**WHAT YOU SHOULD DO:**
Transcribe the listing that follows in full, omitting pictures.

**COLLECTED MATERIAL:**

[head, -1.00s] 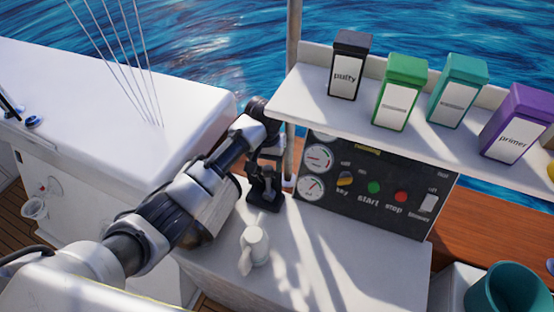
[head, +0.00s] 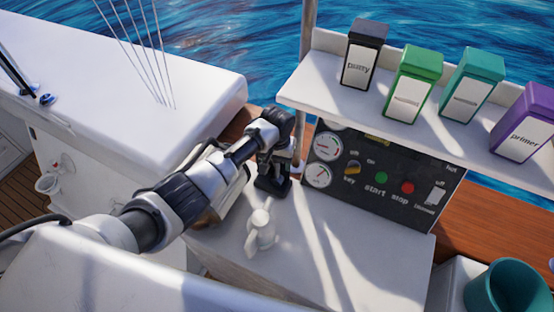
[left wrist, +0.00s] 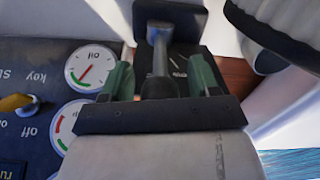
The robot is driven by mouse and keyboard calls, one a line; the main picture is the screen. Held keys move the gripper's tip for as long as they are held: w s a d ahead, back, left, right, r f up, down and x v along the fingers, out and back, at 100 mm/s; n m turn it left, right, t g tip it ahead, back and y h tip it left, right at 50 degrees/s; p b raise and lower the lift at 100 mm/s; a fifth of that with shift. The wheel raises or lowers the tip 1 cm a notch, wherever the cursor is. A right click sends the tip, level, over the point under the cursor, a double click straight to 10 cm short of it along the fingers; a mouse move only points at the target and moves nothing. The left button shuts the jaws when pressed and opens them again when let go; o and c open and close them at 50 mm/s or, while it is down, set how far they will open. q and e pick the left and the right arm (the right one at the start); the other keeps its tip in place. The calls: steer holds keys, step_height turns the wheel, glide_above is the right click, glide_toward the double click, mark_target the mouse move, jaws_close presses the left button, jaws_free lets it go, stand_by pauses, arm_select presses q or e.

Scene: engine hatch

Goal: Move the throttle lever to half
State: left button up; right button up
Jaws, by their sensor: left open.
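The throttle lever (left wrist: 158,48) is a grey rod on a dark base. In the left wrist view it stands between the two green finger pads of my left gripper (left wrist: 160,80), with a gap on each side. In the head view the black throttle base (head: 272,187) stands on the white console, left of the gauge panel. My left gripper (head: 272,160) is open and down over it, hiding most of the lever. The lever's exact angle is hard to tell. My right gripper is not in view.
The dark panel (head: 385,205) with gauges, key, start and stop buttons is close to the right of the gripper. A shelf (head: 400,125) with several labelled boxes overhangs it. A small white object (head: 261,232) stands in front. A teal bucket (head: 508,290) is at lower right.

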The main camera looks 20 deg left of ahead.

**RESULT OF THE TASK:**
[head, -1.00s] 
[head, +0.00s] 
[left wrist, +0.00s] 
The robot is driven by mouse and keyboard calls, one a line; the main picture is the screen. Held keys move the gripper's tip for as long as they are held: w s a d ahead, back, left, right, r f up, down and x v along the fingers, out and back, at 100 mm/s; n m turn it left, right, t g tip it ahead, back and y h tip it left, right at 50 degrees/s; p b raise and lower the lift at 100 mm/s; a fifth of that with shift. The wheel raises or lowers the tip 1 cm a notch, wherever the cursor is. A right click sends the tip, level, over the point under the cursor, a double click straight to 10 cm short of it along the fingers; a mouse move only points at the target and moves nothing. The left button shuts the jaws when pressed and opens them again when let go; o and c open and close them at 50 mm/s or, while it is down, set how far they will open. q and e pick the left and the right arm (the right one at the start); the other keeps its tip in place. The calls: steer holds keys, step_height turns the wheel, glide_above is the right click, glide_toward the double click, mark_target the mouse move, jaws_close presses the left button, jaws_free lets it go, stand_by pauses, arm_select presses q or e.

Scene: engine hatch

Goal: Move the throttle lever to half
State: left button up; right button up
Jaws, by their sensor: left open.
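The throttle lever (left wrist: 158,48) is a grey rod on a dark base. In the left wrist view it stands between the two green finger pads of my left gripper (left wrist: 160,80), with a gap on each side. In the head view the black throttle base (head: 272,187) stands on the white console, left of the gauge panel. My left gripper (head: 272,160) is open and down over it, hiding most of the lever. The lever's exact angle is hard to tell. My right gripper is not in view.
The dark panel (head: 385,205) with gauges, key, start and stop buttons is close to the right of the gripper. A shelf (head: 400,125) with several labelled boxes overhangs it. A small white object (head: 261,232) stands in front. A teal bucket (head: 508,290) is at lower right.

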The main camera looks 20 deg left of ahead.

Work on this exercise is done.